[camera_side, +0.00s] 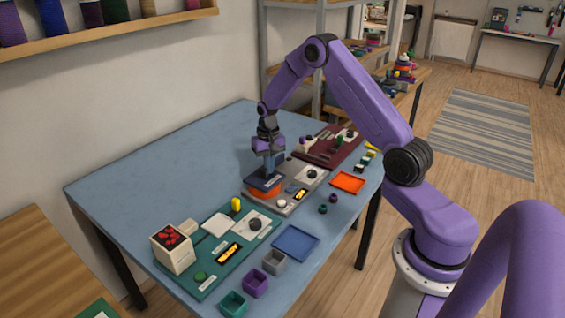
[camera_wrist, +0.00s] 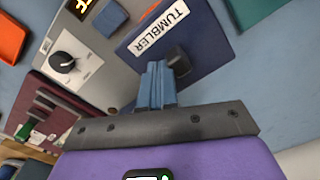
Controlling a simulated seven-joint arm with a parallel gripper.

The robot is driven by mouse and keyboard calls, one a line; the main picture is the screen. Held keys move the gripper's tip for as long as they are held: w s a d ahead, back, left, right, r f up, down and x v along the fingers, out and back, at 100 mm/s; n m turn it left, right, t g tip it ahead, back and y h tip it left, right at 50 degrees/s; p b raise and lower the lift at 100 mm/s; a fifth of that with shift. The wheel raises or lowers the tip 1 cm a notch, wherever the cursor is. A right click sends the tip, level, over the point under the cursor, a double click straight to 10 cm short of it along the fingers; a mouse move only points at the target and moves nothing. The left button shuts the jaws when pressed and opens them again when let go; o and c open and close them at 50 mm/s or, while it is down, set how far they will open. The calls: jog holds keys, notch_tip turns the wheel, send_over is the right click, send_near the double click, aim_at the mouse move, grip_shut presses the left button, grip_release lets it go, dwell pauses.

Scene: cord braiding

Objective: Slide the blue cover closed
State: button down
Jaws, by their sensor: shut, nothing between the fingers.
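The dark blue cover (camera_wrist: 207,38) carries a white "TUMBLER" label and a dark knob (camera_wrist: 179,63). In the side view the cover (camera_side: 262,182) sits on the grey panel, above an orange-red round part (camera_side: 262,193) that shows below its near edge. My gripper (camera_wrist: 157,68) has its blue fingers together with nothing between them. Its tips are right beside the knob in the wrist view; I cannot tell if they touch it. In the side view my gripper (camera_side: 271,172) points down over the cover and hides part of it.
The grey panel (camera_side: 288,207) also holds a dial (camera_side: 312,174) and a lit display (camera_side: 300,194). A green panel (camera_side: 215,262) lies nearer the camera, a maroon panel (camera_side: 325,155) beyond. An orange tray (camera_side: 347,183) and blue tray (camera_side: 296,243) lie at right. The table's left side is clear.

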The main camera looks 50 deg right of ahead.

════════

Challenge: In the data above, please extract the lines from the first one through the line with "State: button down", exactly, and keep pictures out.

Response below:
[camera_side, +0.00s] 
[camera_wrist, +0.00s] 
Controlling a simulated seven-joint arm with a parallel gripper.

The robot is driven by mouse and keyboard calls, one a line; the main picture is the screen. Held keys move the gripper's tip for as long as they are held: w s a d ahead, back, left, right, r f up, down and x v along the fingers, out and back, at 100 mm/s; n m turn it left, right, t g tip it ahead, back and y h tip it left, right at 50 degrees/s; p b raise and lower the lift at 100 mm/s; a fifth of that with shift. The wheel raises or lowers the tip 1 cm a notch, wherever the cursor is. A right click sends the tip, level, over the point under the cursor, a double click straight to 10 cm short of it along the fingers; a mouse move only points at the target and moves nothing. The left button shuts the jaws when pressed and opens them again when let go; o and c open and close them at 50 mm/s or, while it is down, set how far they will open. The calls: jog holds keys, notch_tip turns the wheel, send_over is the right click, send_near the double click, aim_at the mouse move, grip_shut presses the left button, grip_release lets it go, dwell pauses.

Scene: cord braiding

Objective: Slide the blue cover closed
State: button down

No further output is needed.